The system keeps on conveniently forgetting that production of teachers is one thing but managing and harnessing this critical human resource for purposes of achieving improved learning outcomes is another thing. As the phenomenon of declining academic results refuses to go away, it is clear that the presence of trained teachers in the system does not guarantee quality results. The system can hide but cannot escape the reality that all schools, notwithstanding the presence or otherwise of other critical inputs, need good and inspirational school leaders. The present pool of potentially and fundamentally good teachers exists amidst a drought of leadership.

Having strong instructional leaders in every school is a prerequisite for achieving good learning outcomes. My almost 30 years experience in the profession tells me that there is no substitute for good leaders. This is corroborated by an American school turn around champion, Linda Wayman when she says those privileged to lead schools must lead and lead well because “leaders make the impossible possible.” It goes without saying that the challenge of leadership in our public schools requires urgent attention.

Conspicuously absent in our system is a deliberate and focused school management development programme. Teacher production should go hand in hand with a school leadership development agenda because once in the field, the teachers must be governed and governed well. The fate of our yesteryear schools rested almost entirely in the invisible hands of God. Without a deliberate secondary school leadership development programme, providence gave us born, passionate and naturally gifted school leaders.

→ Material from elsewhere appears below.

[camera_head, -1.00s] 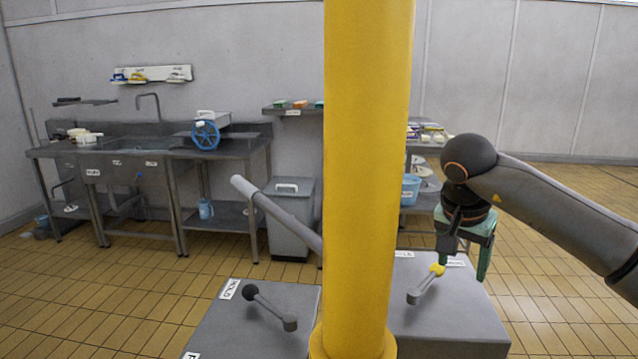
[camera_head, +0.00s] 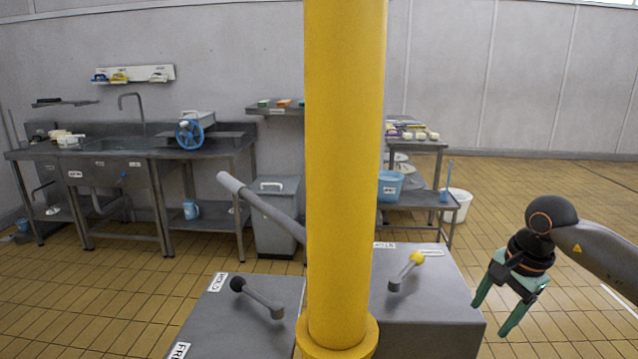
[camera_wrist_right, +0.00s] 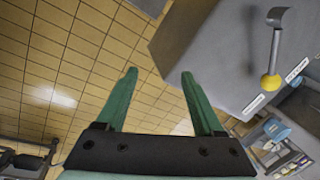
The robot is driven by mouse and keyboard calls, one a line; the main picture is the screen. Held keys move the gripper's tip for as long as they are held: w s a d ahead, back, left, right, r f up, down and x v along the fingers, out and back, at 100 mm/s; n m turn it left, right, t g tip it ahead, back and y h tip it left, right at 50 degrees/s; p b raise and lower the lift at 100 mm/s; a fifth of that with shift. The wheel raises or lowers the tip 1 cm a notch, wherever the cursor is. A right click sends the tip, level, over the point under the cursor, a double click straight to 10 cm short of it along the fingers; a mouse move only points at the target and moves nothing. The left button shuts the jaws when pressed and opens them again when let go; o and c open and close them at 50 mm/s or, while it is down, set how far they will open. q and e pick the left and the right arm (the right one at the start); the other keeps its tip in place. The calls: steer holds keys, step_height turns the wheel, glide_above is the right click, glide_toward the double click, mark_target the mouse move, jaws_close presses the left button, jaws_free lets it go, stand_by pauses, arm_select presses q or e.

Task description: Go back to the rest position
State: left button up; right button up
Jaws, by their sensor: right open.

The system was blessed with the likes of Opelo Makhandlela, Mosimanegape Mophuting, the late Edwin Keatimilwe, Tshokologo Dineo, Collie Monkge, Kamogelo Pule, Daman Thapa, Tiroeoente Pheto, Peter Appiah, to name but a few. These were teachers who rose through the teaching ranks to managerial posts with little or no training on instructional leadership. But to their credit, they gave a good account of themselves.

These past unsung heroes and heroines were a rare breed armed with love and passion. Their patriotism was quiet but deep. They served education with distinction and their common denominator is this uncommon feature of subordinating personal interests to national interests. Presently, there is a handful of serving school principals in the country who are matching the calibre of yesteryear school principals. As if hoping for more acts of divine providence in terms of feeding the system with leaders, no efforts were made to secure the future through a development of a robust culture of continuing professional development. After all the results were coming and the system rested on its laurels and never prepared for future challenges. As fate would have it, once this rare crop of leaders exited the system many secondary schools started experiencing leadership challenges. Now the results are not coming, it is clear that every aspiring and serving principal must undergo instructional leadership training. Of course schools might be experiencing the additional challenge of lacking the necessary equipment but availability of resources does not guarantee results.

Leadership remains paramount in the quest for quality student outcomes. Adequately resourced schools can still under-perform without sound school governance. Professor Jaap Kuiper sums up the discussion well when he said, “It is important to point out that in any country and any education system, school management and teachers will complain about a lack of resources.

This is often partly a well-founded complaint. However, equally so, there is often a lack of vision, drive and engagement in actually using the resources available to their full potential.” The school principal is indeed the game changer.